Step 3: Run a Benchmark test

This section describes how to use Benchmark to test the load processing performance of the Spark cluster.

  1. Run the following commands to modify IP routes.

    Note

    If the default NIC of your ECS instance supports eRDMA, skip this step.

    route del -net 192.168.201.0 netmask 255.255.255.0 metric 0 dev eth0 && \
    route add -net 192.168.201.0 netmask 255.255.255.0 metric 1000 dev eth0
    Note

    Replace the IP addresses with the gateway IP address of the actual ERI.

  2. Configure Spark.

    1. Run the following command to open the spark-jverbs-erdma.conf configuration file:

      vim /opt/spark-3.2.1-bin-hadoop3.2/conf/spark-jverbs-erdma.conf
    2. Press the I key to enter Insert mode and modify the following content in the file:

      spark.master yarn
      spark.deploy-mode client
      #driver
      spark.driver.cores 4
      spark.driver.memory 19g
      #executor
      spark.executor.instances 12
      spark.executor.memory 10g
      spark.executor.cores 4
      spark.executor.heartbeatInterval   60s
      #shuffle
      spark.task.maxFailures 4
      spark.default.parallelism 36
      spark.sql.shuffle.partitions 192
      spark.shuffle.compress            true
      spark.shuffle.spill.compress      true
      
      #other
      spark.network.timeout 3600
      spark.sql.broadcastTimeout 3600
      spark.eventLog.enabled             false
      spark.eventLog.dir                 hdfs://master1:9000/sparklogs
      spark.eventLog.compress            true
      spark.yarn.historyServer.address   master1:18080
      spark.serializer                  org.apache.spark.serializer.KryoSerializer
      
      #eRDMA
      spark.driver.extraLibraryPath   /path/erdmalib
      spark.executor.extraLibraryPath   /path/erdmalib
      spark.driver.extraClassPath       /path/spark-eRDMA-1.0-for-spark-3.2.1.jar:/path/disni-2.1-jar-with-dependencies.jar
      spark.executor.extraClassPath     /path/spark-eRDMA-1.0-for-spark-3.2.1.jar:/path/disni-2.1-jar-with-dependencies.jar
      spark.shuffle.manager org.apache.spark.shuffle.sort.RdmaShuffleManager
      spark.shuffle.sort.io.plugin.class org.apache.spark.shuffle.rdma.RdmaLocalDiskShuffleDataIO
      spark.shuffle.rdma.recvQueueDepth  128
      Note
      • Set the spark.shuffle.compress parameter to false to achieve a better acceleration ratio.

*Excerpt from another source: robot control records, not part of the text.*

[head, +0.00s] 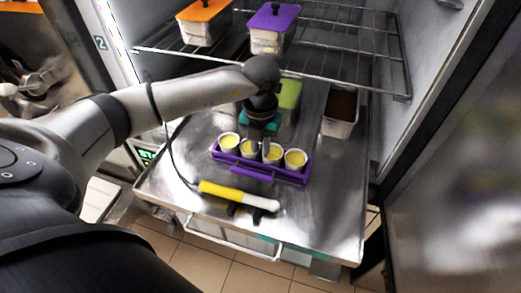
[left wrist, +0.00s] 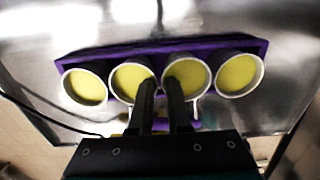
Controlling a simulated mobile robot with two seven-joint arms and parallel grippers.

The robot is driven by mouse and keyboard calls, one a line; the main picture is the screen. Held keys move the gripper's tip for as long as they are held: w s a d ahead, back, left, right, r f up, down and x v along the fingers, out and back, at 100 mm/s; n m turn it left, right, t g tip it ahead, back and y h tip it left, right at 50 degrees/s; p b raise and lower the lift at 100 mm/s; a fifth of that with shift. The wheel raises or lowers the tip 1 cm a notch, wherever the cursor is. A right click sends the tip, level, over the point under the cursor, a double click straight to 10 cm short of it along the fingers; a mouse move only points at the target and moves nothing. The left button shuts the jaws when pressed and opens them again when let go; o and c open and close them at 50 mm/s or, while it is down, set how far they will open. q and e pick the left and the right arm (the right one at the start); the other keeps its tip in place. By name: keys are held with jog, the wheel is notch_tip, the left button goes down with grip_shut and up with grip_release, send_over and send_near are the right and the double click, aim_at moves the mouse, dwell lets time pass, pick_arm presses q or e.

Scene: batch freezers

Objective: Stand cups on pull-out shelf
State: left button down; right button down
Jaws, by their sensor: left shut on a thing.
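A purple cup carrier (head: 291,178) holds several white cups with yellow contents in one row, among them the rightmost cup (head: 295,160). It is over the metal pull-out shelf (head: 330,215); I cannot tell whether it touches the shelf. My left gripper (head: 259,149) reaches down at the middle of the row. In the left wrist view, the carrier (left wrist: 225,43) lies across the picture, and my left gripper (left wrist: 160,88) is shut between the two middle cups, apparently on the carrier's middle part. The gripped part is hidden by the fingers. My right gripper is not in view.
A yellow-and-white stick (head: 240,195) with a cable lies near the shelf's front. A green box (head: 289,94) and a tub with dark contents (head: 341,108) stand at the back. A wire rack (head: 345,55) above holds an orange-lidded tub (head: 205,25) and a purple-lidded tub (head: 270,35).

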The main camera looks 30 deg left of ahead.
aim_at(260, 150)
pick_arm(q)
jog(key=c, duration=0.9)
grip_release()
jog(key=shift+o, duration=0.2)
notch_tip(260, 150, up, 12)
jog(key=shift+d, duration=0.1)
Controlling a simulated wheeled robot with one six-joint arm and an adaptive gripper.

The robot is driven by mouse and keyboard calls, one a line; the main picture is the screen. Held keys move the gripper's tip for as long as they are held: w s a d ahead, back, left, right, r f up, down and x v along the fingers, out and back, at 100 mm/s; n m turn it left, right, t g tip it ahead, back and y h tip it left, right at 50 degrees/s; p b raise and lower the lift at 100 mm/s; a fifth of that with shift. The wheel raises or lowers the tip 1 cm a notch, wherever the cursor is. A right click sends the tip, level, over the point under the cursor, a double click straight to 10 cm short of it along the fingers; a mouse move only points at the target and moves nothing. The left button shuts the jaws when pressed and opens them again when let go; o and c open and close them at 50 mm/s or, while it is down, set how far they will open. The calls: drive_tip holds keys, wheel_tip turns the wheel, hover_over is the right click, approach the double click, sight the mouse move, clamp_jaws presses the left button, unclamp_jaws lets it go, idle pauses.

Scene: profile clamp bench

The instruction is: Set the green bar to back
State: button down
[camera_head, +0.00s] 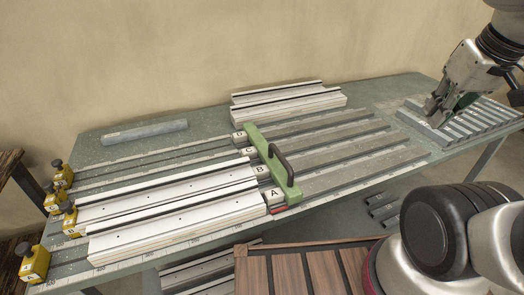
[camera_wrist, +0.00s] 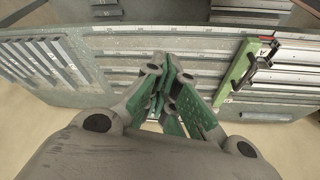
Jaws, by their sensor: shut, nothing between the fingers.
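The green bar (camera_head: 270,160) lies across the bench rails near the middle of the bench, with a black handle (camera_head: 283,164) on it. It also shows in the wrist view (camera_wrist: 237,75), at the right, with the handle beside it. Blocks lettered A (camera_head: 274,197), B, C and D stand along the bar's left side. A small red part (camera_head: 280,210) shows at its near end. My gripper (camera_head: 434,118) is shut and empty at the right end of the bench, well apart from the bar. Its closed green-padded fingers (camera_wrist: 171,80) fill the middle of the wrist view.
White profiles (camera_head: 160,200) lie left of the bar, and more (camera_head: 290,103) lie behind it. Yellow stops (camera_head: 34,262) stand at the left edge. A slotted grey rack (camera_head: 478,122) is near my gripper. Rails right of the bar (camera_head: 340,150) are bare. A slatted wooden surface (camera_head: 305,270) is in front.

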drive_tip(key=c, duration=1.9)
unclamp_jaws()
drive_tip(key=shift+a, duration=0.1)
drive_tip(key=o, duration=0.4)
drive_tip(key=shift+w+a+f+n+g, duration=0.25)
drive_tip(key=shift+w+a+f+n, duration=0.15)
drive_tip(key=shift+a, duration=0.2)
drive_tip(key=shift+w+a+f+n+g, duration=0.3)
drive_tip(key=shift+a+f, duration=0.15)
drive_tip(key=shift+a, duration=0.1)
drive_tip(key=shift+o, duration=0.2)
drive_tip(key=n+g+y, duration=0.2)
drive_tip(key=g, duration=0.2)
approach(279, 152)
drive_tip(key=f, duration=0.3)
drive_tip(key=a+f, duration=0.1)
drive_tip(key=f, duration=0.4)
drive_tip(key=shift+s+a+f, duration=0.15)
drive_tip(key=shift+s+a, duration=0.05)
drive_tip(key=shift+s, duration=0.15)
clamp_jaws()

      • In the preceding sample code, the Spark resource settings such as the spark.executor.instances, spark.executor.memory, spark.executor.cores, and spark.sql.shuffle.partitions parameters of an ECS instance that has 32 vCPUs and 128 GB of memory are used. Modify the Spark resource settings based on the actual cluster scale or instance specifications.

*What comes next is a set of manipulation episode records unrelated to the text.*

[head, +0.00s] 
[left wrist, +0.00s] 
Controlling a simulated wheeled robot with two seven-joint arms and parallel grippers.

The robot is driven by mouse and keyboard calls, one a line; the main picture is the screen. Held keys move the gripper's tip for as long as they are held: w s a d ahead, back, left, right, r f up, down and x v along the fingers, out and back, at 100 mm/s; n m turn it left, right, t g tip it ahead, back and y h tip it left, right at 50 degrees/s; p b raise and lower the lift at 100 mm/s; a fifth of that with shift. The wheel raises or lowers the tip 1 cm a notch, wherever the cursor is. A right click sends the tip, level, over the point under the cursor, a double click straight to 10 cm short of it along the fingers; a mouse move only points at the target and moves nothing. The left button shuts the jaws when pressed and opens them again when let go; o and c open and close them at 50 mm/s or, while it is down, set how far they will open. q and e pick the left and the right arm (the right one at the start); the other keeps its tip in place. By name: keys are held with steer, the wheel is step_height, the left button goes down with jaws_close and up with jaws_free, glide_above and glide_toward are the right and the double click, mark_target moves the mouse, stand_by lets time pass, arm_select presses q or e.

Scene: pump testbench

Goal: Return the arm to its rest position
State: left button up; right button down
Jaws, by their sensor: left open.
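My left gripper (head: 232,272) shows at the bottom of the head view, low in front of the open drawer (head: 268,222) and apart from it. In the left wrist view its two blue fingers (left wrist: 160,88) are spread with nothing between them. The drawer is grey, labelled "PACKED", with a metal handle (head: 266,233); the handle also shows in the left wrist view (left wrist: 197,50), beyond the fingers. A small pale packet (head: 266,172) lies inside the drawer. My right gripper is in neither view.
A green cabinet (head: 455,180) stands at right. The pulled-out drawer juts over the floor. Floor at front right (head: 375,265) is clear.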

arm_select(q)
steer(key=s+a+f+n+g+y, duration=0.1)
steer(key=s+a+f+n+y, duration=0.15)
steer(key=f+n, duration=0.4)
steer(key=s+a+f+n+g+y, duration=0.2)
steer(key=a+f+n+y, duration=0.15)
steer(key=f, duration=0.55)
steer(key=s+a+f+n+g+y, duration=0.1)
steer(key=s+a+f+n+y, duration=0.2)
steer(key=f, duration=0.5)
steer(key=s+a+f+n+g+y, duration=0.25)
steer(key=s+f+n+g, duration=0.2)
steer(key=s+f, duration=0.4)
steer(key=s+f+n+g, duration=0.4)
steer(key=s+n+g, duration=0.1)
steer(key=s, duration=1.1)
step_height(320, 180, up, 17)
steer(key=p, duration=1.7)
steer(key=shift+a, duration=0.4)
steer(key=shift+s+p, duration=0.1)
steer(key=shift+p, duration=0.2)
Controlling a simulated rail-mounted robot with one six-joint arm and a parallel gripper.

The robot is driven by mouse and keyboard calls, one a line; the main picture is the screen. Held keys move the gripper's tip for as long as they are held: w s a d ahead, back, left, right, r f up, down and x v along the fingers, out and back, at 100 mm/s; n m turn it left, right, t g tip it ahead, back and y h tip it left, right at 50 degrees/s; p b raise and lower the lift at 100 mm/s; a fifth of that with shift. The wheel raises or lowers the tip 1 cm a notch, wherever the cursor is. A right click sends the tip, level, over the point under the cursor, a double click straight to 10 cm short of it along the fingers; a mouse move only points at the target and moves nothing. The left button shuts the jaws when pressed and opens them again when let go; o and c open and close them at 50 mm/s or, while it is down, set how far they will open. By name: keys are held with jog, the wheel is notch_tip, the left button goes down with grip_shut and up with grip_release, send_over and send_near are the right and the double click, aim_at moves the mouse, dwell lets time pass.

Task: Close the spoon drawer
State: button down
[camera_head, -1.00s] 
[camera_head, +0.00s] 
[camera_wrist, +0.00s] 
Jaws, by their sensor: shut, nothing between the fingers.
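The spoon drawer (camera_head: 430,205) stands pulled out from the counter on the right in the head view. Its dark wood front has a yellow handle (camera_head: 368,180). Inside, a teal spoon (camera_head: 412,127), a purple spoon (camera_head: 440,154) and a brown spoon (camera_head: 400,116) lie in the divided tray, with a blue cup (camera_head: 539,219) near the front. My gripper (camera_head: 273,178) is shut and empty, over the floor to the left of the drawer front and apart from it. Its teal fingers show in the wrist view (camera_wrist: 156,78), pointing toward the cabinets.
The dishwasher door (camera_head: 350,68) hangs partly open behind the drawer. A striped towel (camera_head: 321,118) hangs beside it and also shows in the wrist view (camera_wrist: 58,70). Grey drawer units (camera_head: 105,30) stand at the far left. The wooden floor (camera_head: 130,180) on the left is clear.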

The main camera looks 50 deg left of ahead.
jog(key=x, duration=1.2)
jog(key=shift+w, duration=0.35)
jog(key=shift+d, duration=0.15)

    3. Press the Esc key to exit Insert mode. Enter :wq and press the Enter key to save and exit the file.

  3. Run the following commands in sequence to generate data:

    cd /opt/spark-3.2.1-bin-hadoop3.2/conf
    spark-submit --properties-file /opt/spark-3.2.1-bin-hadoop3.2/conf/spark-normal.conf --class com.databricks.spark.sql.perf.tpcds.TPCDS_Bench_DataGen spark-sql-perf_2.12-0.5.1-SNAPSHOT.jar hdfs://master1:9000/tmp/tpcds_400 tpcds_400 400 parquet
    Note

    400 indicates the amount of data generated. Unit: GB. Change the value based on the cluster scale.

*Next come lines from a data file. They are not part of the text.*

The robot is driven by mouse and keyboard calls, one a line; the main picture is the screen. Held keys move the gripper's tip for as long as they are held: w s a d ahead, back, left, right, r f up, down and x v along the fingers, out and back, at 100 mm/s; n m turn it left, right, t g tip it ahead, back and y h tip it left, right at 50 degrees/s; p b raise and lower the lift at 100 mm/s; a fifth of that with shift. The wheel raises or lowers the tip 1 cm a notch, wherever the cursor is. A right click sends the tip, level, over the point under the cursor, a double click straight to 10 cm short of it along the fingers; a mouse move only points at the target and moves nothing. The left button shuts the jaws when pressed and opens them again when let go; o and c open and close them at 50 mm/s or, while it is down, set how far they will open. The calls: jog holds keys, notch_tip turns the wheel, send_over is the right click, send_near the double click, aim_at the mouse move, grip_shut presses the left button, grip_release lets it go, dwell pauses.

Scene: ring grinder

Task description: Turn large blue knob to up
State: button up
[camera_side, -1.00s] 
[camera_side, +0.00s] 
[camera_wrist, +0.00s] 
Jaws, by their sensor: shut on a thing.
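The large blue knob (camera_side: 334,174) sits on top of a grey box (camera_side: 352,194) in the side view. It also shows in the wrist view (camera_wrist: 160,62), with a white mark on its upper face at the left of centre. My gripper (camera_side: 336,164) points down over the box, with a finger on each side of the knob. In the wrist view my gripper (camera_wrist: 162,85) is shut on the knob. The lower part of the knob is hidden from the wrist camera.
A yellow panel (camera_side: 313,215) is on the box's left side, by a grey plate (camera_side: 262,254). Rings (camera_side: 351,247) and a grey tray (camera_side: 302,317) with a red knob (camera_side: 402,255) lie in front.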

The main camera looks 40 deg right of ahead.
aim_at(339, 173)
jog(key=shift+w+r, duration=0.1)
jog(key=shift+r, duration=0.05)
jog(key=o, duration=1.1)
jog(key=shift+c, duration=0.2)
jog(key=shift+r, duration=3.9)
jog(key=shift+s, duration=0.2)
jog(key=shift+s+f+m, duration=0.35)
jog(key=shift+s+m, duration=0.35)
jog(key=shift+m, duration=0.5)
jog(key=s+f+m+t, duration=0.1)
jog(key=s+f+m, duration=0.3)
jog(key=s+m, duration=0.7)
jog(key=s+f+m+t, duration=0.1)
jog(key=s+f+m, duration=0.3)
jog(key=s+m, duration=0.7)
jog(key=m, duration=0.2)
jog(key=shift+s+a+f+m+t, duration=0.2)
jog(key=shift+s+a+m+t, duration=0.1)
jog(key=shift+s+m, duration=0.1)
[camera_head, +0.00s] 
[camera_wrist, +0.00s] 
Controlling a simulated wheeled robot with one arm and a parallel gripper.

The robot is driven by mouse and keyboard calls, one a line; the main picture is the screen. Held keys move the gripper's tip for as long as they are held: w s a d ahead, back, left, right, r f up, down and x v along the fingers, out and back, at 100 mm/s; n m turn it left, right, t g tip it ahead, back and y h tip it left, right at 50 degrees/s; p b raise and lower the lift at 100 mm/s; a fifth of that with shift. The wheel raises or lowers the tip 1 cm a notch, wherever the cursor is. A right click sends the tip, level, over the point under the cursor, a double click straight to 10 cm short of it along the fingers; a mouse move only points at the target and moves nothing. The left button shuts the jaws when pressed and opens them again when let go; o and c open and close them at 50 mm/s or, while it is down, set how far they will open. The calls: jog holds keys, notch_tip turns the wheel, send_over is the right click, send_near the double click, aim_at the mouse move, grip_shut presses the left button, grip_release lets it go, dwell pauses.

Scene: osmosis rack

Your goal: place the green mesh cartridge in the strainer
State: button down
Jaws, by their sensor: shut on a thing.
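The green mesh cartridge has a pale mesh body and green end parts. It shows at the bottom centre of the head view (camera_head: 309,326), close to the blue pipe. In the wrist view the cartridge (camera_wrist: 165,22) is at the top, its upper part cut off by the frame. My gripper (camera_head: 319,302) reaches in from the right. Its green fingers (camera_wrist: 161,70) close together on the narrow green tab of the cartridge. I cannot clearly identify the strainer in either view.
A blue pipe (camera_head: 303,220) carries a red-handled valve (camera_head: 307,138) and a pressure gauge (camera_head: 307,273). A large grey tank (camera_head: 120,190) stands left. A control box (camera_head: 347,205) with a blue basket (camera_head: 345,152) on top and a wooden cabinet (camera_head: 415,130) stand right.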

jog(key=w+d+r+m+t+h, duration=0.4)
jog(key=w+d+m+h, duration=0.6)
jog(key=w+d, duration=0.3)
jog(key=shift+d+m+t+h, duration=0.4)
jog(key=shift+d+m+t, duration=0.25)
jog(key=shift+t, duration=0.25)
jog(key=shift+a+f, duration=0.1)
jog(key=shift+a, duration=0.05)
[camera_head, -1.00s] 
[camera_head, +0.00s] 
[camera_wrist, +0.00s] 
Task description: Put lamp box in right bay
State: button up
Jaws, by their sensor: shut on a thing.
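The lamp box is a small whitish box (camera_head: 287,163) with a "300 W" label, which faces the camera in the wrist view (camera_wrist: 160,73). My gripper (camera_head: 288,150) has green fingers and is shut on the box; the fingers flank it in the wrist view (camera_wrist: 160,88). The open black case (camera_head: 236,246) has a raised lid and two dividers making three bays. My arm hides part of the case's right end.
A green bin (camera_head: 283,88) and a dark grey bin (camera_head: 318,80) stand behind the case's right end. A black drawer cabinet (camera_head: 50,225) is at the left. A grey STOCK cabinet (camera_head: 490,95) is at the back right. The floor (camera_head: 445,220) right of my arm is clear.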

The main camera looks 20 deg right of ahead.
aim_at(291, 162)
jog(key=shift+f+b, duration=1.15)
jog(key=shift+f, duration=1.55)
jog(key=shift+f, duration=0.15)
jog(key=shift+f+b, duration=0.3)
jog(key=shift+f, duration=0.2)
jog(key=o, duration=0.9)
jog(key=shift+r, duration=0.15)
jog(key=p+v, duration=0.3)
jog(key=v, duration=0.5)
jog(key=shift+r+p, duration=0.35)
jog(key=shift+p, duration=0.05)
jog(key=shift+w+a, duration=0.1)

  4. Run the following command to run a Benchmark test:

    spark-submit --properties-file /opt/spark-3.2.1-bin-hadoop3.2/conf/spark-jverbs-erdma.conf --class com.databricks.spark.sql.perf.tpcds.TPCDS_Bench_RunAllQuery spark-sql-perf_2.12-0.5.1-SNAPSHOT.jar all hdfs://master1:9000/tmp/tpcds_400 tpcds_400 /tmp/tpcds_400_result

    The following command output indicates that the test is complete. You can view the load execution time of the Spark cluster in the test result.测试结果

    Note

    You can delete the spark-erdma plug-in configurations from the files in the Spark conf directory or log on to another Spark cluster that does not support eRDMA, and use the preceding method to perform another Benchmark test. Then, you can compare the two test results to know performance differences between a Spark cluster that supports eRDMA and a Spark cluster that does not support eRDMA.